--- Begin DATA ---
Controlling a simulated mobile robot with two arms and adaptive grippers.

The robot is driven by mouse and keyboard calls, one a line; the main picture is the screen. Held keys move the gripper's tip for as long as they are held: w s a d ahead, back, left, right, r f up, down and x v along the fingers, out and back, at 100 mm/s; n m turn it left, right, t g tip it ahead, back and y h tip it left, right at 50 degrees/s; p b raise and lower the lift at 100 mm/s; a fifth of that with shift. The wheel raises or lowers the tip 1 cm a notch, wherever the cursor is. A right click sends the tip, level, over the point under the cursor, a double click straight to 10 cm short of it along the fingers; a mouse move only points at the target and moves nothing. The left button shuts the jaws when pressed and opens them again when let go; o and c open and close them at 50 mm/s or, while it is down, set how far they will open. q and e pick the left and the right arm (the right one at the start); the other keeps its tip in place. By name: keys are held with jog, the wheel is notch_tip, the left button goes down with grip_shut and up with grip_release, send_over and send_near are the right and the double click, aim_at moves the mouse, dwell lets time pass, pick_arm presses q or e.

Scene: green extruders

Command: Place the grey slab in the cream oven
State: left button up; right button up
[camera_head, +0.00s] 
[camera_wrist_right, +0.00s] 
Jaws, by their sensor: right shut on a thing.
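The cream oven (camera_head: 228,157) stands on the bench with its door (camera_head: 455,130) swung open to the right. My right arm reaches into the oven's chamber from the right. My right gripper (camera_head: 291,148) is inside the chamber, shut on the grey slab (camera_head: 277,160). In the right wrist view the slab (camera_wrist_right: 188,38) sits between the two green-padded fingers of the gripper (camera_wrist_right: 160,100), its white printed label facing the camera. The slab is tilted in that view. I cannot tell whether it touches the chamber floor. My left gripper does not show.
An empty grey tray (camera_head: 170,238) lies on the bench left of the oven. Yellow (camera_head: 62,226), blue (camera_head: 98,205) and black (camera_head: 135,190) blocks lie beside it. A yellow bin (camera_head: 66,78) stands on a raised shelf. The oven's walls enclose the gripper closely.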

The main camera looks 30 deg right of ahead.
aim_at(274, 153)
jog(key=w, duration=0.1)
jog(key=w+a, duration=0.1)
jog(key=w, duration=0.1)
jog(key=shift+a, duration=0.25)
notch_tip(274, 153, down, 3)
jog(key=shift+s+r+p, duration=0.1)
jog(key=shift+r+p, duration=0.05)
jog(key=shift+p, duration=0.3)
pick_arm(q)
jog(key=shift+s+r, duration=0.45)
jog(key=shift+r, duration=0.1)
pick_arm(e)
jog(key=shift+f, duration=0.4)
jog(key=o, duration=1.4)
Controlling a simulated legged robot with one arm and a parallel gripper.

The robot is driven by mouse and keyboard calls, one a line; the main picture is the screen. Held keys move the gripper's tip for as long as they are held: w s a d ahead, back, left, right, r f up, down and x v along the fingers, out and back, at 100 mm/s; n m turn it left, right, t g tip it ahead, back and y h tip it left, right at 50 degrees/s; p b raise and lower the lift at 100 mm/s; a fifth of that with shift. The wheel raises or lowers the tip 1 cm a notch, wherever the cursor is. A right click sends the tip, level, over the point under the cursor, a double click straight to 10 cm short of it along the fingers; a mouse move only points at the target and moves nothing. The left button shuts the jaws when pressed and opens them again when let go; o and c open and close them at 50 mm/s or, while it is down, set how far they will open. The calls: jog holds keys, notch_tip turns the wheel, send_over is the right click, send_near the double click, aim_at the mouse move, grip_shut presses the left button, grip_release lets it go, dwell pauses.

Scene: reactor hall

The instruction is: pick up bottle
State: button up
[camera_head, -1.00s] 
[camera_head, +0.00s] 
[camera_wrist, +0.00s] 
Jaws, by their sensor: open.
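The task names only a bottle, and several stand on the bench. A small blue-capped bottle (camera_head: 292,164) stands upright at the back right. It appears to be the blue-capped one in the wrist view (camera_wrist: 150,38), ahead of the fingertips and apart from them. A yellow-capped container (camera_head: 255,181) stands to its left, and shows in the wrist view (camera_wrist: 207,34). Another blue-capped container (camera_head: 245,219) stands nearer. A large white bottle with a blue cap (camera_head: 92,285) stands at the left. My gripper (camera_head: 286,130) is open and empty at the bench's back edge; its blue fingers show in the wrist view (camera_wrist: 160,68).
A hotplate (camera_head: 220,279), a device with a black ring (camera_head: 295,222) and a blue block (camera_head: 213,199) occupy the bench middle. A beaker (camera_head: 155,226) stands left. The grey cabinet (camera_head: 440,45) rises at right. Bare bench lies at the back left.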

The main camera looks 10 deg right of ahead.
--- End DATA ---
WRITTEN PROBLEM
Copy all of the data exactly.

ANSWER
Controlling a simulated mobile robot with two arms and adaptive grippers.

The robot is driven by mouse and keyboard calls, one a line; the main picture is the screen. Held keys move the gripper's tip for as long as they are held: w s a d ahead, back, left, right, r f up, down and x v along the fingers, out and back, at 100 mm/s; n m turn it left, right, t g tip it ahead, back and y h tip it left, right at 50 degrees/s; p b raise and lower the lift at 100 mm/s; a fifth of that with shift. The wheel raises or lowers the tip 1 cm a notch, wherever the cursor is. A right click sends the tip, level, over the point under the cursor, a double click straight to 10 cm short of it along the fingers; a mouse move only points at the target and moves nothing. The left button shuts the jaws when pressed and opens them again when let go; o and c open and close them at 50 mm/s or, while it is down, set how far they will open. q and e pick the left and the right arm (the right one at the start); the other keeps its tip in place. By name: keys are held with jog, the wheel is notch_tip, the left button goes down with grip_shut and up with grip_release, send_over and send_near are the right and the double click, aim_at moves the mouse, dwell lets time pass, pick_arm presses q or e.

Scene: green extruders

Command: Place the grey slab in the cream oven
State: left button up; right button up
[camera_head, +0.00s] 
[camera_wrist_right, +0.00s] 
Jaws, by their sensor: right shut on a thing.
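The cream oven (camera_head: 228,157) stands on the bench with its door (camera_head: 455,130) swung open to the right. My right arm reaches into the oven's chamber from the right. My right gripper (camera_head: 291,148) is inside the chamber, shut on the grey slab (camera_head: 277,160). In the right wrist view the slab (camera_wrist_right: 188,38) sits between the two green-padded fingers of the gripper (camera_wrist_right: 160,100), its white printed label facing the camera. The slab is tilted in that view. I cannot tell whether it touches the chamber floor. My left gripper does not show.
An empty grey tray (camera_head: 170,238) lies on the bench left of the oven. Yellow (camera_head: 62,226), blue (camera_head: 98,205) and black (camera_head: 135,190) blocks lie beside it. A yellow bin (camera_head: 66,78) stands on a raised shelf. The oven's walls enclose the gripper closely.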

The main camera looks 30 deg right of ahead.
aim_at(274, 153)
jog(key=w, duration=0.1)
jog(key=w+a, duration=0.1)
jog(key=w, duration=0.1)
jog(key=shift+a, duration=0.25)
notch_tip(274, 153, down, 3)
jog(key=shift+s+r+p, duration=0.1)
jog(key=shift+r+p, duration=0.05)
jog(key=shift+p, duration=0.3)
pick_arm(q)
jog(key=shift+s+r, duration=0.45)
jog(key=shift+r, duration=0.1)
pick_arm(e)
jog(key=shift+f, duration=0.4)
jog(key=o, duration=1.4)
Controlling a simulated legged robot with one arm and a parallel gripper.

The robot is driven by mouse and keyboard calls, one a line; the main picture is the screen. Held keys move the gripper's tip for as long as they are held: w s a d ahead, back, left, right, r f up, down and x v along the fingers, out and back, at 100 mm/s; n m turn it left, right, t g tip it ahead, back and y h tip it left, right at 50 degrees/s; p b raise and lower the lift at 100 mm/s; a fifth of that with shift. The wheel raises or lowers the tip 1 cm a notch, wherever the cursor is. A right click sends the tip, level, over the point under the cursor, a double click straight to 10 cm short of it along the fingers; a mouse move only points at the target and moves nothing. The left button shuts the jaws when pressed and opens them again when let go; o and c open and close them at 50 mm/s or, while it is down, set how far they will open. The calls: jog holds keys, notch_tip turns the wheel, send_over is the right click, send_near the double click, aim_at the mouse move, grip_shut presses the left button, grip_release lets it go, dwell pauses.

Scene: reactor hall

The instruction is: pick up bottle
State: button up
[camera_head, -1.00s] 
[camera_head, +0.00s] 
[camera_wrist, +0.00s] 
Jaws, by their sensor: open.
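The task names only a bottle, and several stand on the bench. A small blue-capped bottle (camera_head: 292,164) stands upright at the back right. It appears to be the blue-capped one in the wrist view (camera_wrist: 150,38), ahead of the fingertips and apart from them. A yellow-capped container (camera_head: 255,181) stands to its left, and shows in the wrist view (camera_wrist: 207,34). Another blue-capped container (camera_head: 245,219) stands nearer. A large white bottle with a blue cap (camera_head: 92,285) stands at the left. My gripper (camera_head: 286,130) is open and empty at the bench's back edge; its blue fingers show in the wrist view (camera_wrist: 160,68).
A hotplate (camera_head: 220,279), a device with a black ring (camera_head: 295,222) and a blue block (camera_head: 213,199) occupy the bench middle. A beaker (camera_head: 155,226) stands left. The grey cabinet (camera_head: 440,45) rises at right. Bare bench lies at the back left.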

The main camera looks 10 deg right of ahead.

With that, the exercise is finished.